'Ute tax' upped under Clean Car Discount rethink
The government is adjusting the Clean Car Discount scheme, after finding its success was potentially set to put a strain on its self-funded model.
The 'feebate' scheme gives rebates to those buying low-emissions vehicles, and was funded by fees charged to those buying high-emissions vehicles like utes.
More than 100,000 Clean Car Discount rebates have been paid out since its introduction in 2021.
Because of the strong uptake, the scheme was set to reduce 230 percent more emissions than originally estimated by 2025, which Transport Minister Michael Wood said had exceeded industry and government projections.
"The scheme is facilitating an increase in the number of EVs entering the fleet we did not expect until 2027.
"As planned we are further targeting the scheme to maintain its success, and ensure it will be self-funding until its next review," Wood said.
The cap for eligible vehicle's emissions would change from 146g of CO2 per kilometre to 100g from 1 July.
This covered battery electric vehicles, plug-in hybrids and smaller hybrids, but larger hybrids and smaller petrol cars would mostly not receive the discount.
The rebate paid out on new EVs would reduce from $8625 to $7015, while it would increase from $3450 to $3507 for used imports.
Wood said the increase to used vehicle rebates would encourage more lower and middle income New Zealanders to buy a lower emission car.
The rebate paid out for plug-in hybrids would be reduced.
And a special discount would be introduced for low emission disability vehicles.
Fees charged to buyers of high emissions vehicles would increase, and the threshold for what qualified as a high emissions vehicle would reduce from 192g of CO2 per kilometre to 150g.
"To fund the changes to make it easier for New Zealanders to purchase cleaner imports, we're adjusting charges on high emissions vehicles," Wood said.
"This includes vehicles like utes which are amongst the highest emitting vehicles within our fleet."
The maximum fee imposed would rise from $5175 to $6900 for new vehicles, and from $2875 to $3450 for used imports.

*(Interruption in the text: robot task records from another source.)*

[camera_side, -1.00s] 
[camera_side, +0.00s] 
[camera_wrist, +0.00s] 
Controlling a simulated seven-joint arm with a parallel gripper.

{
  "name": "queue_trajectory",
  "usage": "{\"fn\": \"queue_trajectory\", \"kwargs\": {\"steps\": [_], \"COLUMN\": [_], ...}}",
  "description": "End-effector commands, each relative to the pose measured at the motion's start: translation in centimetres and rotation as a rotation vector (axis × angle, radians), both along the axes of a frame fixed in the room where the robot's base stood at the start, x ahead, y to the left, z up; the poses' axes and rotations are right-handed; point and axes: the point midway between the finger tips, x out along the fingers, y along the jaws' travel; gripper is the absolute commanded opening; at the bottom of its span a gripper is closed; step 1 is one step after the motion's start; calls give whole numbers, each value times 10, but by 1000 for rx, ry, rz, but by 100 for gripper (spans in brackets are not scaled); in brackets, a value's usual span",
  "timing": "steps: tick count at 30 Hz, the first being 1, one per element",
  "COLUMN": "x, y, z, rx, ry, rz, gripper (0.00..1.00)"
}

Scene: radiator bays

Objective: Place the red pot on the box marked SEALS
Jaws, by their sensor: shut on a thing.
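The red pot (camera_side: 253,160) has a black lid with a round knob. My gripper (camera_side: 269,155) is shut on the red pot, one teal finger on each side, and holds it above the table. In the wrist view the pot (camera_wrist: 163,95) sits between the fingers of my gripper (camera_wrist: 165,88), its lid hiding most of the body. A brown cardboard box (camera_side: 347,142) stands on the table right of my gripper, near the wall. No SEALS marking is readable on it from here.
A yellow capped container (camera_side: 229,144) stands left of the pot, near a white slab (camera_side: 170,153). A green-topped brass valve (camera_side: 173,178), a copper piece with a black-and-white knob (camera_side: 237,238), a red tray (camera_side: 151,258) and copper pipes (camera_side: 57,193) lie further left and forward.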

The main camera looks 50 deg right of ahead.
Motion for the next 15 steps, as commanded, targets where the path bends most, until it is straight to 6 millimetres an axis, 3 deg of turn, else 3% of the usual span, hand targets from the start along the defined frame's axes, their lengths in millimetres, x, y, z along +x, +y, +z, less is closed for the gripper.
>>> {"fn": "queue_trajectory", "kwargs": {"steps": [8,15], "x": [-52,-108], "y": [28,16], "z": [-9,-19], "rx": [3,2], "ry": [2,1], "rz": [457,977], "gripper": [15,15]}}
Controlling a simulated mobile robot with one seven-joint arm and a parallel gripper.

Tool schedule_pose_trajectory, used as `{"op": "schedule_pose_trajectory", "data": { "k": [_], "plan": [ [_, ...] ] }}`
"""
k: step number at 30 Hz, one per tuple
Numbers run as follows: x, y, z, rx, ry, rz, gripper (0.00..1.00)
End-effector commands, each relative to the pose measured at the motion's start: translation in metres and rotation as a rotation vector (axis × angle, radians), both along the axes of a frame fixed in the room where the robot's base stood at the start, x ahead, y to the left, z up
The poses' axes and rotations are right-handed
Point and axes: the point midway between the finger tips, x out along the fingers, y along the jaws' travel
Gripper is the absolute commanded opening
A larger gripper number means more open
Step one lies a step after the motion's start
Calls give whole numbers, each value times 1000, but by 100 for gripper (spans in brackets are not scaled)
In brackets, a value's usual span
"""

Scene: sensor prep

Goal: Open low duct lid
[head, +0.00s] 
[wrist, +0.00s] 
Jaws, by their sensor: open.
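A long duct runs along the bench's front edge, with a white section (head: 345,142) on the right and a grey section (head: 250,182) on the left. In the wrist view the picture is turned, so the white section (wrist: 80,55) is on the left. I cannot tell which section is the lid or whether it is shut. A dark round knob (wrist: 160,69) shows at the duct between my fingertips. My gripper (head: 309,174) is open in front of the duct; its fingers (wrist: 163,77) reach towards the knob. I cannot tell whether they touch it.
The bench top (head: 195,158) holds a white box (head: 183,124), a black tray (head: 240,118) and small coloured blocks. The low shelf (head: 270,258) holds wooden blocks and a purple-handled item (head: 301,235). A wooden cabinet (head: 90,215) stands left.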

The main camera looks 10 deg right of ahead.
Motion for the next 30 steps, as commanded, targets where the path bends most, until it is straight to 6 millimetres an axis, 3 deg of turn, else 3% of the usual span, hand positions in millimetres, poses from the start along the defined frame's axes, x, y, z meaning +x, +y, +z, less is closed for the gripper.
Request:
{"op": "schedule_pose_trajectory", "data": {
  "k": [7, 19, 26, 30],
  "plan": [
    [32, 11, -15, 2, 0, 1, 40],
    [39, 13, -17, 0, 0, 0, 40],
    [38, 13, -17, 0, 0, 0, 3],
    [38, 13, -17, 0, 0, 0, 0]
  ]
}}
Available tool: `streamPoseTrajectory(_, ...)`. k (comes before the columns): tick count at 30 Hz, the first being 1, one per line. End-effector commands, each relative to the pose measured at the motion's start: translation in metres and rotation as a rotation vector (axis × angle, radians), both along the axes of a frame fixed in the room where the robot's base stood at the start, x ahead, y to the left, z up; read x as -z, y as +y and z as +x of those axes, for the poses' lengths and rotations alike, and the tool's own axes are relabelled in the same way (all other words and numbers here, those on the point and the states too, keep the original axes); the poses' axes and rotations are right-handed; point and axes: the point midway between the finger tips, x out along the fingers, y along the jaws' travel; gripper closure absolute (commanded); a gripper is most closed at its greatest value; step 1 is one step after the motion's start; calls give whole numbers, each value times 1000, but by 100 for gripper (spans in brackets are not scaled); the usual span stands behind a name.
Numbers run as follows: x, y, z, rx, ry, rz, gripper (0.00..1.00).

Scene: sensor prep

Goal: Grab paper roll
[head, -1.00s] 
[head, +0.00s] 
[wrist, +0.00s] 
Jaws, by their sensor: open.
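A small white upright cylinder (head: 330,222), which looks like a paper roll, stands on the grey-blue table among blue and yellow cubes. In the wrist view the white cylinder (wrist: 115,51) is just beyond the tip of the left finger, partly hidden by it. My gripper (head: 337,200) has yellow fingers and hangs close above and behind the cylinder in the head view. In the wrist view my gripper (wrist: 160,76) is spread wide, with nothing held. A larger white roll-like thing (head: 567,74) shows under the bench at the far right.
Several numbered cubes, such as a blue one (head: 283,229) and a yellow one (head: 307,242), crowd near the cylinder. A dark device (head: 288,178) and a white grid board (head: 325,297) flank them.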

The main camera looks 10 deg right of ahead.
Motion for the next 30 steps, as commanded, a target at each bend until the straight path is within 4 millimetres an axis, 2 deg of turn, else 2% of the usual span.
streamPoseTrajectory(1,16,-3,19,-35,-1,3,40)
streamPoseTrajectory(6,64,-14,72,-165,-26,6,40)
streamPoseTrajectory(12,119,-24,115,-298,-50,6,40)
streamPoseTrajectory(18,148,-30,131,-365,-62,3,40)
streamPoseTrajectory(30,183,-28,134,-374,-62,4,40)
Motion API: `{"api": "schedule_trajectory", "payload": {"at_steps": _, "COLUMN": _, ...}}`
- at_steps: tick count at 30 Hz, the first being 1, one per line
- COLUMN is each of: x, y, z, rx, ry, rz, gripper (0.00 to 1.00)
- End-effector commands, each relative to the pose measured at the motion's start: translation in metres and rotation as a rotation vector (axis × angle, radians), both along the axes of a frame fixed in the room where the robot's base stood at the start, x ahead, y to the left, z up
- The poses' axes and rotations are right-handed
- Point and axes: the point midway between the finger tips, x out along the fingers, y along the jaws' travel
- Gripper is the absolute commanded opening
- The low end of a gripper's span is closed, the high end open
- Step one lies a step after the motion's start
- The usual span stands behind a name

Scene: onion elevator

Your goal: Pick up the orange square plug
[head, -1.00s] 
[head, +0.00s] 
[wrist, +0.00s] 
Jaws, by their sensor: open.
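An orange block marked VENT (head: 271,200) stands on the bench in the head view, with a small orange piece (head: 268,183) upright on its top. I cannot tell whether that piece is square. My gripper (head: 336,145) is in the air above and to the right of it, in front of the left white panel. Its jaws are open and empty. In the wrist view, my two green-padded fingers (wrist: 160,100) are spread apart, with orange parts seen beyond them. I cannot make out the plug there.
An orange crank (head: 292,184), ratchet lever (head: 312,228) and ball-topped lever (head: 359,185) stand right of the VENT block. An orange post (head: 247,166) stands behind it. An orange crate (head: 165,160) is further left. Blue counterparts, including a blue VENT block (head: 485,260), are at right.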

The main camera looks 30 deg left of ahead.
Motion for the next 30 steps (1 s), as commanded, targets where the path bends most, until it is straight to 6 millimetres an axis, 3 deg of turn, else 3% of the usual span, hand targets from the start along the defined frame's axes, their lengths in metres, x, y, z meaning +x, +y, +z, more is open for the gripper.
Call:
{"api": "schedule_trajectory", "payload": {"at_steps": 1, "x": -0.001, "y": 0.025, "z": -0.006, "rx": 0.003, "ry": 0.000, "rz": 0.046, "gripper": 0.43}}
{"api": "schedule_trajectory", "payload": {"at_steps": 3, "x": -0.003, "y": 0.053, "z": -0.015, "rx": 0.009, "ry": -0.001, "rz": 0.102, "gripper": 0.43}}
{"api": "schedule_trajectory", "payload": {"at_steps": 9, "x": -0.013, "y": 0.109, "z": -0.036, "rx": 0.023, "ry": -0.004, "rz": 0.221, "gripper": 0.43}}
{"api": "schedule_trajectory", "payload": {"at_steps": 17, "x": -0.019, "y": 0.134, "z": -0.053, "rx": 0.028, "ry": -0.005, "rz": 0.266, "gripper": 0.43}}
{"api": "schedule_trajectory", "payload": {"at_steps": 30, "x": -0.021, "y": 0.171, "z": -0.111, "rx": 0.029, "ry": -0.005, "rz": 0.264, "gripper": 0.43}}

As part of this month's budget, the discount's repayable crown grant would also increase by $100 million.
'Kick in the guts'
National Party transport spokesperson Simeon Brown said the changes were another "kick in the guts" for farmers and tradies.
"Tens of millions of dollars in subsidies has been handed out to wealthy people buying Teslas, using money paid for by farmers and tradies that have been working hard keeping our economy moving.
"Now those farmers and tradies will have to pay even more for Labour's failed policies with higher penalties on utes and light commercial vehicles.
"The scheme is unfair, it doesn't balance things up properly."
Wood said about half the utes bought and sold in New Zealand were not newly imported, so had no fees or charges under the scheme.
"When we do get supply of hybrid and electric utility vehicles, this scheme will apply to them."
New electric utes were beginning to become available and imports would increase, he said.
"So there is one, for example, two-wheel drive electric ute which is available in New Zealand now it has been snapped up in quite big numbers."
There had been a bit of "typecasting" about rural communities, he said.
"People in rural communities do still buy other vehicles that aren't just utes and ... often are taking up the options to get cleaner vehicles."
There had been a significant number of Tesla sales but overall more money in the scheme had gone to Toyotas.
"The two most popular makes and models under the scheme are in the $15,000 to $20,000 mark - they're not luxury vehicles.
"And frankly, if we have people with a bit more money who are buying a zero-emission vehicle rather than a big, dirty high-emitting vehicle that's a good thing.
"The point of the scheme is to change people's purchasing behaviour."
Under the scheme, the number of electric vehicles that had received a subsidy was fewer than 20,000 - or less than 1 percent of the total fleet - Brown said, which had hardly scratched the surface of what was needed in terms of creating a second-hand market.
Wood said EVs now made up about 20 percent of new vehicles brought in to the country, and low- to zero-emission vehicles mad up about half the imports each month.
"We've gone from one of the worst markets in the world to one of the best markets in the world," he said.
National would abolish the subsidy scheme, Brown said, and would "bust down the barriers" to rolling out an EV charging network across the country.
It would work with the industry to have a fuel economy standard to reduce emissions over time.